### Task to carry out
Leave out the pictures and repeat the rest of the material exactly.

### Recorded data

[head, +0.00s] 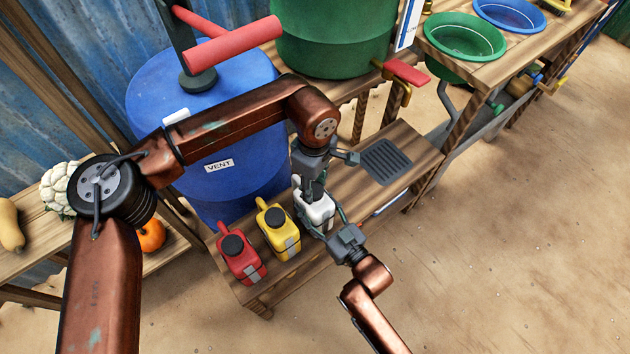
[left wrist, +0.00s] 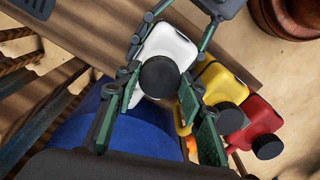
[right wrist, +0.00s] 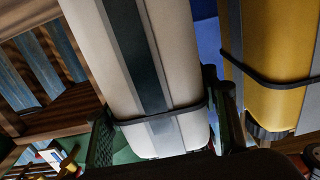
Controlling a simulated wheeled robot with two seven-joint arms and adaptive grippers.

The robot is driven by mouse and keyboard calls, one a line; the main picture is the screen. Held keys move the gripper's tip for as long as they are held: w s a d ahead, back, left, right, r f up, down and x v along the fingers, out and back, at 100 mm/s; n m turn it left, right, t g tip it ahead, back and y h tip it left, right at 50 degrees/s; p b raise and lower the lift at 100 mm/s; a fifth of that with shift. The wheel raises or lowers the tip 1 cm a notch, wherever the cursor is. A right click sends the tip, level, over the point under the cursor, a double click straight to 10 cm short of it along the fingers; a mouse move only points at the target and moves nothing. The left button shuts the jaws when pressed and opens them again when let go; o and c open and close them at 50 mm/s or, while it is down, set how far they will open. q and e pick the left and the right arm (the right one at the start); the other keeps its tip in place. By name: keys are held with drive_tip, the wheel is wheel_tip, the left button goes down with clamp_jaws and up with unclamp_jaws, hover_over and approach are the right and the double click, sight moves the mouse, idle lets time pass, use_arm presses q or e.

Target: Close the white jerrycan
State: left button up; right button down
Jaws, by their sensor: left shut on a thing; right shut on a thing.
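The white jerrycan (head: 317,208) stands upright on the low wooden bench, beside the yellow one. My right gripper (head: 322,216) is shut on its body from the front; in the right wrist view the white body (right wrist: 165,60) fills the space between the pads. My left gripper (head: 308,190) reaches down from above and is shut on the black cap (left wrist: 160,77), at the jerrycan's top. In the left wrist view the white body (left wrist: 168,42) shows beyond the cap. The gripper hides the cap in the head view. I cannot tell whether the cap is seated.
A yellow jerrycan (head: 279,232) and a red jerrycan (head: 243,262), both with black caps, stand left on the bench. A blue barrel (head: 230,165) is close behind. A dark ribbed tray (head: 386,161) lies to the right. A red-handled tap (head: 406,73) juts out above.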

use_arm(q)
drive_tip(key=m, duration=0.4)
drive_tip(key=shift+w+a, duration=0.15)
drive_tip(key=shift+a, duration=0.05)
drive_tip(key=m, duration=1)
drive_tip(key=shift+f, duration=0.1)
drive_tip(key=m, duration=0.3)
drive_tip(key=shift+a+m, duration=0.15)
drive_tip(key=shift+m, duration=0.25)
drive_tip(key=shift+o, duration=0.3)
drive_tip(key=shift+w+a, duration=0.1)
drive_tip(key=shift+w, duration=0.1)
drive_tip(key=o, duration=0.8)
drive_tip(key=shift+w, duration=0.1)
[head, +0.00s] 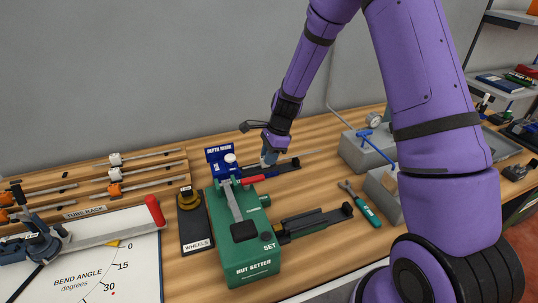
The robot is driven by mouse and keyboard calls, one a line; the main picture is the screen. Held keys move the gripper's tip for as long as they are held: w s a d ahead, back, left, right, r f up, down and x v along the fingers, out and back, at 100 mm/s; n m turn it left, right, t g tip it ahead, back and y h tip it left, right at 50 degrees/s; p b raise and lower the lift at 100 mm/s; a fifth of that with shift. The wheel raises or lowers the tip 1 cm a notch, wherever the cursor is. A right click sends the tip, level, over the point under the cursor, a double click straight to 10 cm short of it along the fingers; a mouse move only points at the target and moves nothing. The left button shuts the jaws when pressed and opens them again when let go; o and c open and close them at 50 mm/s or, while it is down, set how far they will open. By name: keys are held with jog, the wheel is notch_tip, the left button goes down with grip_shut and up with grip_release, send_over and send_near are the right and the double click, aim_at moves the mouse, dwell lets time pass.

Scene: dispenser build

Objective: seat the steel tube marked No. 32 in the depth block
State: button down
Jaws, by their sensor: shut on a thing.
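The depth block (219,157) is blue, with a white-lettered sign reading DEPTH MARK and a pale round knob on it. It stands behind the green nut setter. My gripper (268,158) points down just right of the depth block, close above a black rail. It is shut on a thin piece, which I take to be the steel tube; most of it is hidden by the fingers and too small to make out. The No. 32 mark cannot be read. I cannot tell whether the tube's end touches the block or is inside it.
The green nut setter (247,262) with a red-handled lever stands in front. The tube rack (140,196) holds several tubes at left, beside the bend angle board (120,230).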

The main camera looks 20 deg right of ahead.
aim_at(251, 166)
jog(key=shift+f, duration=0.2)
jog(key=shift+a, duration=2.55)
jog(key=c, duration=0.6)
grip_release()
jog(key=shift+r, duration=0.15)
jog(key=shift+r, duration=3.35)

### Solution
[head, +0.00s] 
[left wrist, +0.00s] 
[right wrist, +0.00s] 
Controlling a simulated wheeled robot with two seven-joint arms and adaptive grippers.

The robot is driven by mouse and keyboard calls, one a line; the main picture is the screen. Held keys move the gripper's tip for as long as they are held: w s a d ahead, back, left, right, r f up, down and x v along the fingers, out and back, at 100 mm/s; n m turn it left, right, t g tip it ahead, back and y h tip it left, right at 50 degrees/s; p b raise and lower the lift at 100 mm/s; a fifth of that with shift. The wheel raises or lowers the tip 1 cm a notch, wherever the cursor is. A right click sends the tip, level, over the point under the cursor, a double click straight to 10 cm short of it along the fingers; a mouse move only points at the target and moves nothing. The left button shuts the jaws when pressed and opens them again when let go; o and c open and close them at 50 mm/s or, while it is down, set how far they will open. q and e pick the left and the right arm (the right one at the start); the other keeps its tip in place. By name: keys are held with drive_tip, the wheel is wheel_tip, the left button goes down with clamp_jaws and up with unclamp_jaws, hover_over and approach are the right and the double click, sight moves the mouse, idle lets time pass, use_arm presses q or e.

Target: Close the white jerrycan
State: left button up; right button down
Jaws, by their sensor: left shut on a thing; right shut on a thing.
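The white jerrycan (head: 317,208) stands upright on the low wooden bench, beside the yellow one. My right gripper (head: 322,216) is shut on its body from the front; in the right wrist view the white body (right wrist: 165,60) fills the space between the pads. My left gripper (head: 308,190) reaches down from above and is shut on the black cap (left wrist: 160,77), at the jerrycan's top. In the left wrist view the white body (left wrist: 168,42) shows beyond the cap. The gripper hides the cap in the head view. I cannot tell whether the cap is seated.
A yellow jerrycan (head: 279,232) and a red jerrycan (head: 243,262), both with black caps, stand left on the bench. A blue barrel (head: 230,165) is close behind. A dark ribbed tray (head: 386,161) lies to the right. A red-handled tap (head: 406,73) juts out above.

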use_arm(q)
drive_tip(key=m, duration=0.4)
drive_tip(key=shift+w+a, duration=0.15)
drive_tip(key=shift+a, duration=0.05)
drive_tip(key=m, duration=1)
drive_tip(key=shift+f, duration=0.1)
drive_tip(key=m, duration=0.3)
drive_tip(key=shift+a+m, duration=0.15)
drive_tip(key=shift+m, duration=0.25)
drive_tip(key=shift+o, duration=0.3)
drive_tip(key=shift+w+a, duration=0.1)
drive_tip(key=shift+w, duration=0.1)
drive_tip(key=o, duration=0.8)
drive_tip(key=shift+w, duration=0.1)
[head, +0.00s] 
The robot is driven by mouse and keyboard calls, one a line; the main picture is the screen. Held keys move the gripper's tip for as long as they are held: w s a d ahead, back, left, right, r f up, down and x v along the fingers, out and back, at 100 mm/s; n m turn it left, right, t g tip it ahead, back and y h tip it left, right at 50 degrees/s; p b raise and lower the lift at 100 mm/s; a fifth of that with shift. The wheel raises or lowers the tip 1 cm a notch, wherever the cursor is. A right click sends the tip, level, over the point under the cursor, a double click straight to 10 cm short of it along the fingers; a mouse move only points at the target and moves nothing. The left button shuts the jaws when pressed and opens them again when let go; o and c open and close them at 50 mm/s or, while it is down, set how far they will open. By name: keys are held with jog, the wheel is notch_tip, the left button goes down with grip_shut and up with grip_release, send_over and send_near are the right and the double click, aim_at moves the mouse, dwell lets time pass.

Scene: dispenser build

Objective: seat the steel tube marked No. 32 in the depth block
State: button down
Jaws, by their sensor: shut on a thing.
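The depth block (219,157) is blue, with a white-lettered sign reading DEPTH MARK and a pale round knob on it. It stands behind the green nut setter. My gripper (268,158) points down just right of the depth block, close above a black rail. It is shut on a thin piece, which I take to be the steel tube; most of it is hidden by the fingers and too small to make out. The No. 32 mark cannot be read. I cannot tell whether the tube's end touches the block or is inside it.
The green nut setter (247,262) with a red-handled lever stands in front. The tube rack (140,196) holds several tubes at left, beside the bend angle board (120,230).

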The main camera looks 20 deg right of ahead.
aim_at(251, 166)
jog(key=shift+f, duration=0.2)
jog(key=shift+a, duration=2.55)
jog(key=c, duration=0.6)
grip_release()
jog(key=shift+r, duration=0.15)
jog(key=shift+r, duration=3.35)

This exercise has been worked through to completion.